On Fri, 15 Feb 2008 13:53:01 -0800, leverw
wrote:

>OK, Jay and Doug, I mis-understood your solutions. BUT, our application (a
>document comparison between Office documents) requires we know all the words
>in a document, so we can compare them against another document. We also need
>to know the positions of each word in a document so we can gray it out later
>if there is a matching phrase/paragraph in another document.
>
>So to re-phrase my question better: how do I load all the words/characters
>and their positions from a document, so later I can gray them out?
>
>Again, millions of thanks in advance.
>
>
>"Jay Freedman" wrote:
>
>> What Doug was suggesting was _not_ loading the range of the document into an
>> array, but loading an array with the list of words that you need to search
>> for. The "array" can be just a single Variant type variable. There are
>> several ways to load it. For a small amount of data you could use the Split
>> function to make an array from a string:
>>
>> Dim WordsToFind As Variant
>> WordsToFind = Split("one,two,three,four", ",")
>>
>> Once you have this array, you can rewrite the macro like this:
>>
>> Sub demo2()
>> Dim WordsToFind As Variant
>> Dim idx As Long
>> Dim oRg As Range
>>
>> WordsToFind = Split("one,two,three,four", ",")
>>
>> For idx = 0 To UBound(WordsToFind) ' <===
>> Set oRg = ActiveDocument.Range
>> With oRg.Find
>> .ClearFormatting
>> .Replacement.ClearFormatting
>> .Text = WordsToFind(idx) ' <===
>> .Replacement.Text = "^&" ' same as found
>> .Replacement.Font.Color = wdColorGray35
>>
>> .Forward = True
>> .Wrap = wdFindContinue
>> .Format = True
>> .MatchCase = False
>> .MatchWildcards = False
>>
>> .Execute Replace:=wdReplaceAll
>> End With
>> Next ' <===
>> End Sub
>>
>> For the > 1000 words that you mentioned, I assume that you have a list
>> somewhere, maybe in a Word document or a text file. If you explain where the
>> list is and what separates the words from each other, we can suggest a good
>> way of getting the list into the array.
>>
>> --
>> Regards,
>> Jay Freedman
>> Microsoft Word MVP FAQ: http://word.mvps.org
>> Email cannot be acknowledged; please post all follow-ups to the newsgroup so
>> all may benefit.
>>
>> leverw wrote:
>> > I have only been doing this VSTO programming for the last 4 weeks.

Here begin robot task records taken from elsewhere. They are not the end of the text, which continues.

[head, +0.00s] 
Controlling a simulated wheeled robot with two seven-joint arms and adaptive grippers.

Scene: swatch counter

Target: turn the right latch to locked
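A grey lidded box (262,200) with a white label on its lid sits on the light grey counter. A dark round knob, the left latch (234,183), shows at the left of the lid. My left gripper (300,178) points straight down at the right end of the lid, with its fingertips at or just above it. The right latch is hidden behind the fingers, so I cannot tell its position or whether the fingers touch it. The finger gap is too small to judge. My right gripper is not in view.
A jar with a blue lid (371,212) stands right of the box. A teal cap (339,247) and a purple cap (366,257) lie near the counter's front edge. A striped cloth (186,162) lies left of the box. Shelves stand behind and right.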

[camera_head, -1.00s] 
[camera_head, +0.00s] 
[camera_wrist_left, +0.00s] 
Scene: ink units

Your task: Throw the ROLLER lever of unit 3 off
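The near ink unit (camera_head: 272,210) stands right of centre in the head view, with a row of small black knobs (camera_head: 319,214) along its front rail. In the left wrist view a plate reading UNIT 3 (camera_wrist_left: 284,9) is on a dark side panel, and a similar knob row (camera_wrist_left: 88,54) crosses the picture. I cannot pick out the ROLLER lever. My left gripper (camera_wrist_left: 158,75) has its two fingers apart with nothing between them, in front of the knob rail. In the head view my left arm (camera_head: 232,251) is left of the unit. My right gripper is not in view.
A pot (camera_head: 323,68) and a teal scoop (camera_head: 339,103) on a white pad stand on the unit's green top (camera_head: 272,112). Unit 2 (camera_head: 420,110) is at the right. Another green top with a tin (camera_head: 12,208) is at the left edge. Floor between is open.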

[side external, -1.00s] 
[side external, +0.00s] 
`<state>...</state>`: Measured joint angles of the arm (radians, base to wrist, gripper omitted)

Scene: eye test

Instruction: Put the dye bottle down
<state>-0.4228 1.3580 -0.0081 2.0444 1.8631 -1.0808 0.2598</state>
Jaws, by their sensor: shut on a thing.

>> > So how do I "... load the words into an array" quickly as you
>> > describe? This is exactly what I need to do. But when I call
>> > Document.Range, it gives me all the word ranges in the document
>> > range, but I have to go through each Word.Range call to get the
>> > actual word, which is not efficient to me, right?
>> >
>> > Many thanks in advance again!
>> >
>> > "Doug Robbins - Word MVP" wrote:
>> >
>> >> It's a simple matter to load the words into an array and then use
>> >> code similar to Jays to interate through the array, and process each
>> >> word in turn.
>> >>
>> >> You probably would not have time to get a cup of coffee while it was
>> >> doing it.
>> >>
>> >> --
>> >> Hope this helps.
>> >>
>> >> Please reply to the newsgroup unless you wish to avail yourself of my
>> >> services on a paid consulting basis.
>> >>
>> >> Doug Robbins - Word MVP
>> >>
>> >> "leverw" wrote in message
>> >> news:8373C72E-2042-4897-8B61-0CAACC9543F7@microsoft.com...
>> >>> Thanks for your answer. But in our case, we have many words (>>
>> >>> 1000) that
>> >>> we need to search and replace (actually just gray out the text).
>> >>> Doing it one at a time is not very scalable, right? I thought I
>> >>> could get the entire
>> >>> text and look for them myself. If some are positioned
>> >>> consecutively, I can
>> >>> gray out several words at a time.
>> >>>
>> >>> Thanks again.
>> >>>
>>
>>
>>

--
Regards,
Jay Freedman
Microsoft Word MVP FAQ: http://word.mvps.org
Email cannot be acknowledged; please post all follow-ups to the newsgroup so all may benefit.